New research by PPL and PRS for Music states that:
- 65% say music makes employees in the retail sector more productive
- 75% believe that background music could help to relax and minimize awkward silences in workplaces
This is an interesting piece of research, as this is one of the first times that a study has focused on employees working in the retail sector – a gap in the research area of music in workplaces that I pointed out in my research on music listening in offices.
The study reports several positive effects of music, and these are similar to the functions of music in office environments:
- Relaxation, reduction of stress
- Configuring the auditory landscape (reducing silence)
Dr Vicky Williamson adds: “Music positively influences consumer mood/emotional states through psycho-physiological reactions and autobiographical memory associations”, and that “a completely silent work environment can lack stimulation, interest and, for many people, a dynamic and creative source of energy”.
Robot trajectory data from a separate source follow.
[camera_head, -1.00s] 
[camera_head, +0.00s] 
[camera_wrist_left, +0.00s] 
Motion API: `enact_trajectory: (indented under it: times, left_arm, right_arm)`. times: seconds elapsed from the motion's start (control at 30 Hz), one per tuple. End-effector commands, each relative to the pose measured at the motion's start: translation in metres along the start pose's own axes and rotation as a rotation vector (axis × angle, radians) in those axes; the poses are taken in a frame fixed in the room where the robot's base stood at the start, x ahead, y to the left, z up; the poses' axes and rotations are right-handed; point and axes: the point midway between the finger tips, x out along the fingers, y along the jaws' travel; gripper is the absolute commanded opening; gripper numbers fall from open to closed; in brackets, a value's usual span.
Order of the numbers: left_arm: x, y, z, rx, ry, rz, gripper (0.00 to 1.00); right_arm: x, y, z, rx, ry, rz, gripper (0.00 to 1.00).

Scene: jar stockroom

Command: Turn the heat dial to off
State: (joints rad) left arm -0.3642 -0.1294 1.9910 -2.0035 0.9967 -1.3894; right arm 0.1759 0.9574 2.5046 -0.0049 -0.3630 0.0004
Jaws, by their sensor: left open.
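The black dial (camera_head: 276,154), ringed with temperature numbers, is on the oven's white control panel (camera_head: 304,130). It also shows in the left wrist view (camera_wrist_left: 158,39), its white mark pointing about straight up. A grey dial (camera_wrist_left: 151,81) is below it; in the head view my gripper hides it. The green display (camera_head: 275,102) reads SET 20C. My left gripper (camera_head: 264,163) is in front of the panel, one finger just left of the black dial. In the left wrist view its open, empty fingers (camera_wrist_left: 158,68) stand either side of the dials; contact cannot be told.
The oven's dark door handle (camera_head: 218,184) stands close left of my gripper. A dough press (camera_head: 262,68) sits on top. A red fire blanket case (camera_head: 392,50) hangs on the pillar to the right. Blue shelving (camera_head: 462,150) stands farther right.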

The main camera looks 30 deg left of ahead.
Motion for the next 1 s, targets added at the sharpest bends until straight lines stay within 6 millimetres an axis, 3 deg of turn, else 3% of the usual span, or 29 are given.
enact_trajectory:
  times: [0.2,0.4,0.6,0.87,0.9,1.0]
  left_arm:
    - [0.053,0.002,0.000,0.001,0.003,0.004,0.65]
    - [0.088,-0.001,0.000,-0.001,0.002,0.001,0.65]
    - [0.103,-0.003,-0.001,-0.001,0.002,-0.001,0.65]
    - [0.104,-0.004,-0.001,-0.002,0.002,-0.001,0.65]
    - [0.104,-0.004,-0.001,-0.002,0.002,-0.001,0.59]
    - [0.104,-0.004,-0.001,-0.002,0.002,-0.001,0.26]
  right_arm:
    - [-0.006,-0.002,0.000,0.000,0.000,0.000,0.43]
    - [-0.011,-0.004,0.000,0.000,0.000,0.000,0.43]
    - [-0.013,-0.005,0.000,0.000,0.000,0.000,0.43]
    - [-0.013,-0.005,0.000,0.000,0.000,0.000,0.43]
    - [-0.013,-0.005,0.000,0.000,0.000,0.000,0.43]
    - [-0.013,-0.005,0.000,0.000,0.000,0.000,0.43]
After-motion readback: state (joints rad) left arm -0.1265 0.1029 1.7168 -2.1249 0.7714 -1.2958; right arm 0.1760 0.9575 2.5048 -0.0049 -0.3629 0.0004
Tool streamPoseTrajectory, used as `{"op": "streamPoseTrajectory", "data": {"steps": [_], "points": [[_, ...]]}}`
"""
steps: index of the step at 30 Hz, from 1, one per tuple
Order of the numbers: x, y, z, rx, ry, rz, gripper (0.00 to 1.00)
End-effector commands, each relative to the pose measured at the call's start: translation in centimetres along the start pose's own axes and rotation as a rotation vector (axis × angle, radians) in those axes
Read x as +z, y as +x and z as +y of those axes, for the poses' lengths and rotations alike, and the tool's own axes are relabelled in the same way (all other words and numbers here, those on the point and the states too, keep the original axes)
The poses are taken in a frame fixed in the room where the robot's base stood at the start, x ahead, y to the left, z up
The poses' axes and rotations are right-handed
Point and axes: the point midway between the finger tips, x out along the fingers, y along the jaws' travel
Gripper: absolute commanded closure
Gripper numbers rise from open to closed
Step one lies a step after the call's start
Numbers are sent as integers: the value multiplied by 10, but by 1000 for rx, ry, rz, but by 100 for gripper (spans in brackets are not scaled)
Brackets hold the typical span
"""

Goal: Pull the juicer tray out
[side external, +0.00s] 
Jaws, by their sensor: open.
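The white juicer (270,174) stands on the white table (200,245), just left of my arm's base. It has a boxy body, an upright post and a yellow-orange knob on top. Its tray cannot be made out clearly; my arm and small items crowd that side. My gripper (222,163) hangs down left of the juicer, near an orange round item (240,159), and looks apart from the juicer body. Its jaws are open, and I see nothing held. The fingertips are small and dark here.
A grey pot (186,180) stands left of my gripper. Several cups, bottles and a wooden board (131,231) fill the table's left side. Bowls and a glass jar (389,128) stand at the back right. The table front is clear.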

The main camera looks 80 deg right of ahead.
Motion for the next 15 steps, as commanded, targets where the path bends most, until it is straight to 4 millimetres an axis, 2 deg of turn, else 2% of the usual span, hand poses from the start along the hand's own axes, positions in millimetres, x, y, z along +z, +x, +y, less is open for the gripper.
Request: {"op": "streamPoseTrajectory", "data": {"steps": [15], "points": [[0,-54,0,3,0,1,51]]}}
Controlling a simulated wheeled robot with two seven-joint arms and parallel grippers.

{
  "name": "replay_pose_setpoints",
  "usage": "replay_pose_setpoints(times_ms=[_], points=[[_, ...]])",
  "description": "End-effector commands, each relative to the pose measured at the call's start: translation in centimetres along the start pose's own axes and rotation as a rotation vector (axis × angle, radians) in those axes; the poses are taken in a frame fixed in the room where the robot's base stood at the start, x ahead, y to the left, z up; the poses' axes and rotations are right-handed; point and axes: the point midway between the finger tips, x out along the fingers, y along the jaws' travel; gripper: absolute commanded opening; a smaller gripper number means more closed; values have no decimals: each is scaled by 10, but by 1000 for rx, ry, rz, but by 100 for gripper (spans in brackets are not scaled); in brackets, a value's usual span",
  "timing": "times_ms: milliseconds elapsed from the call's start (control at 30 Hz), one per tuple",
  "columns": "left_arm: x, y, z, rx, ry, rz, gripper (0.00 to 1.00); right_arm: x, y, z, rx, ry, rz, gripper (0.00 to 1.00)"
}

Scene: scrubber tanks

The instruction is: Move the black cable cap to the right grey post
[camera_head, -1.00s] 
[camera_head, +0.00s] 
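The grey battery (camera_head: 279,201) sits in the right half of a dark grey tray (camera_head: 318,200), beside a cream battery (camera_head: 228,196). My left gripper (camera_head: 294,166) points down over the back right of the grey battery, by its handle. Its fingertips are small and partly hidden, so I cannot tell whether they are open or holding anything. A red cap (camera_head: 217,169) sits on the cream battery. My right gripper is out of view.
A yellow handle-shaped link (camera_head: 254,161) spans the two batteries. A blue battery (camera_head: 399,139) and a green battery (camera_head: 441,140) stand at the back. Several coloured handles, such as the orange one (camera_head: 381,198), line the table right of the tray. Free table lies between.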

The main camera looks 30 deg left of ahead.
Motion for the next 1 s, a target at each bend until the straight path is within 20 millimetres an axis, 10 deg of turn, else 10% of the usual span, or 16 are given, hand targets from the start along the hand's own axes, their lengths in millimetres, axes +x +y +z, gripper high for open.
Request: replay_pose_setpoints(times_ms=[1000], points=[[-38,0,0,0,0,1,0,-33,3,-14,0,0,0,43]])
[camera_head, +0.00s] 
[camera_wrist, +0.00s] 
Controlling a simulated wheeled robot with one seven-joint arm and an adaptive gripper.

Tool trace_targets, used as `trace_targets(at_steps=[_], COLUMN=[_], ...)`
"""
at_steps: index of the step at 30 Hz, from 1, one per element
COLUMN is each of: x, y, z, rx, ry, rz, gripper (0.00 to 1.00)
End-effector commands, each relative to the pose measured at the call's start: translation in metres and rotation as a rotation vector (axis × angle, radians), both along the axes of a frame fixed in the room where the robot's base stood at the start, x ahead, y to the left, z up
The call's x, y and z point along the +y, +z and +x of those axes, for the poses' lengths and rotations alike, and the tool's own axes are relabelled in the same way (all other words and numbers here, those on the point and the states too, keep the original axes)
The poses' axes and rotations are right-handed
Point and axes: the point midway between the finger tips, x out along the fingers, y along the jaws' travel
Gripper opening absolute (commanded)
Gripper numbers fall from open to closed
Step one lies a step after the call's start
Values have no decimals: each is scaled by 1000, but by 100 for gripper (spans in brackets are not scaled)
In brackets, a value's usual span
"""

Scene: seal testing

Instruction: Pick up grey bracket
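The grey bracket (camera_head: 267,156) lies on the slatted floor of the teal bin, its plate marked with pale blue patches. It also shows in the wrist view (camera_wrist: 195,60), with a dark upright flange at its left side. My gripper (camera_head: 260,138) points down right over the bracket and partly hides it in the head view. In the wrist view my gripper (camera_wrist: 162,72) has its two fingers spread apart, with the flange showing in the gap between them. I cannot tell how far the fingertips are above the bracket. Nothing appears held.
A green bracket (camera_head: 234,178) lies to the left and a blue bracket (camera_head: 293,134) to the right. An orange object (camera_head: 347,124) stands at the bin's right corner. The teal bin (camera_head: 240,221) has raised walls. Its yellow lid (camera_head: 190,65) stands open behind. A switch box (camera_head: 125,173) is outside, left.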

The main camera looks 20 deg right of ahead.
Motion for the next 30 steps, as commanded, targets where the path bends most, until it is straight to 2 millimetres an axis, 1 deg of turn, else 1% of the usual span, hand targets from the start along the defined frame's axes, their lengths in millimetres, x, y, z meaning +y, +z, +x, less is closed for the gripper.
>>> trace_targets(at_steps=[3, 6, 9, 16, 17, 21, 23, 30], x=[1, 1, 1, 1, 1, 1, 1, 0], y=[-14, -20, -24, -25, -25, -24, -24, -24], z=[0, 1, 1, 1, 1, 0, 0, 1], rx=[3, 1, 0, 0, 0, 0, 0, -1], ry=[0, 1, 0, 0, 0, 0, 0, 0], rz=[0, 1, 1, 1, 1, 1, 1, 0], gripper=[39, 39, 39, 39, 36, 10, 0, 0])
Other positive effects of music listening at work, known from previous research are:
- Avoiding boredom
- Avoiding unwanted interruptions
- Allowing employees a sense of freedom and identity marking
This is all very good. However, what also transpired from research into music listening in offices is that choice is a powerful aspect. Having to listen to imposed music – without any control over it – can be detrimental to employees. It is easier to choose your music in an office environment, but in a store where music is played through a PA system employees listen to the same music at the same time. If this music is disliked, it can cause irritation and stress for employees.
For example, one participant in my previous survey study on listening practices in offices also worked part-time in a large UK supermarket. He said:
At Christmas we get the same 3 Christmas CDs over and over for the full 9 hour shift… torture!! I’m sure there’s a human rights cruelty issue here…
The influence of music choice on employees is something that would need to be investigated further, and there seems to be anecdotal evidence that music is not always enjoyable among employees in the retail sector. Furthermore, we don’t yet know whether music actually makes employees in the retail sector more productive, or whether this is mainly a belief among business owners and managers.
Music listening is by no means a ‘magic pill’, or a perfect solution to problems with stress and staff morale in organisation. Yet, it is worth noting the positive effects that music listening can have at work.
This piece of research could provide a starting point for further research into how music affects the employees in retail environments. Effects on employees may indirectly influence customer behaviour and store spending positively, through customer service behaviour, mood and helpfulness. But if music affects employees negatively, there may also be other financial drawbacks, such as high staff turnover costs, low morale and effectiveness, high absenteeism through sickness, and other health issues.
By considering the beneficial effects of music at work, but also minimising the negative ones, music can continue to perform an important role in the everyday lives of employees throughout their working day.